• **Problem statement**
Using the listing below, copy every line that mentions "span".

------------

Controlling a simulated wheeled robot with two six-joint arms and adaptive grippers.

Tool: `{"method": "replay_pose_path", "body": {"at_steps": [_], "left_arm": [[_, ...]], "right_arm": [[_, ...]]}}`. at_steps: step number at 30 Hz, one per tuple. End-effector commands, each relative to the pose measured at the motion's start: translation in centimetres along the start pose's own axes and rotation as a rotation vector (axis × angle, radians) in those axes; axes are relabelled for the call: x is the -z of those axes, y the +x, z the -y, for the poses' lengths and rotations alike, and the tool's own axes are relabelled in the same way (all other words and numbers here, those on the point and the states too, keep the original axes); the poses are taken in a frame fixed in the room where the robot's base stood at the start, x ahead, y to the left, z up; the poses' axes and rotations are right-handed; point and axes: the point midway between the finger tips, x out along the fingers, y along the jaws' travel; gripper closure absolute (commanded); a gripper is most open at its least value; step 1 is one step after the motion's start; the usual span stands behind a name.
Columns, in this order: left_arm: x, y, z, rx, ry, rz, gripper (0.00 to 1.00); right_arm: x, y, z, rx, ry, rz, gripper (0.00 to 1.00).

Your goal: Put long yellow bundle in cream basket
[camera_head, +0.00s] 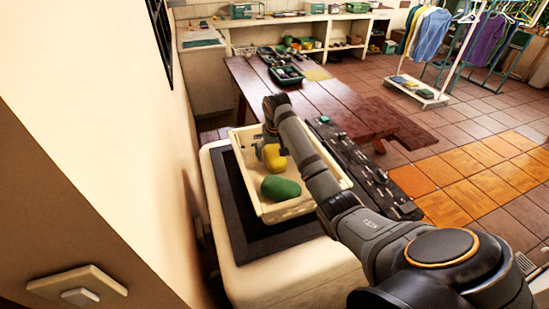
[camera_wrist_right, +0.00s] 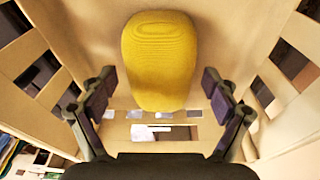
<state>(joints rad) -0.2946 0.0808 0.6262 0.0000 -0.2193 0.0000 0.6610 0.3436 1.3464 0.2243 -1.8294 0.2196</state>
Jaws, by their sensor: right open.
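The yellow bundle (camera_head: 275,159) is inside the cream basket (camera_head: 287,211), towards its far end. In the right wrist view the bundle (camera_wrist_right: 160,60) is a rounded, elongated yellow shape with the basket's slatted walls around it. My right gripper (camera_head: 261,150) reaches down into the basket beside the bundle, partly hidden by my arm. Its fingers (camera_wrist_right: 160,88) are spread wide in the wrist view, with nothing held between them. A green bundle (camera_head: 281,188) lies in the basket nearer to me. My left gripper is out of view.
The basket stands on a dark mat (camera_head: 239,218) on a white counter (camera_head: 290,276). A dark panel (camera_head: 365,165) runs along its right side. Beyond is a brown wooden table (camera_head: 316,98) with a green tray (camera_head: 287,75). A wall (camera_head: 90,130) rises close on the left.

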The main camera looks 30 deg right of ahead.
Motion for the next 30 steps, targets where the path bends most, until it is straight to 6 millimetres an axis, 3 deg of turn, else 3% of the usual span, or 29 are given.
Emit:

------------

• **Exercise answer**
Tool: `{"method": "replay_pose_path", "body": {"at_steps": [_], "left_arm": [[_, ...]], "right_arm": [[_, ...]]}}`. at_steps: step number at 30 Hz, one per tuple. End-effector commands, each relative to the pose measured at the motion's start: translation in centimetres along the start pose's own axes and rotation as a rotation vector (axis × angle, radians) in those axes; axes are relabelled for the call: x is the -z of those axes, y the +x, z the -y, for the poses' lengths and rotations alike, and the tool's own axes are relabelled in the same way (all other words and numbers here, those on the point and the states too, keep the original axes); the poses are taken in a frame fixed in the room where the robot's base stood at the start, x ahead, y to the left, z up; the poses' axes and rotations are right-handed; point and axes: the point midway between the finger tips, x out along the fingers, y along the jaws' travel; gripper closure absolute (commanded); a gripper is most open at its least value; step 1 is one step after the motion's start; the usual span stands behind a name.
Motion for the next 30 steps, targets where the path bends most, until it is straight to 6 millimetres an axis, 3 deg of turn, else 3% of the usual span, or 29 are given.

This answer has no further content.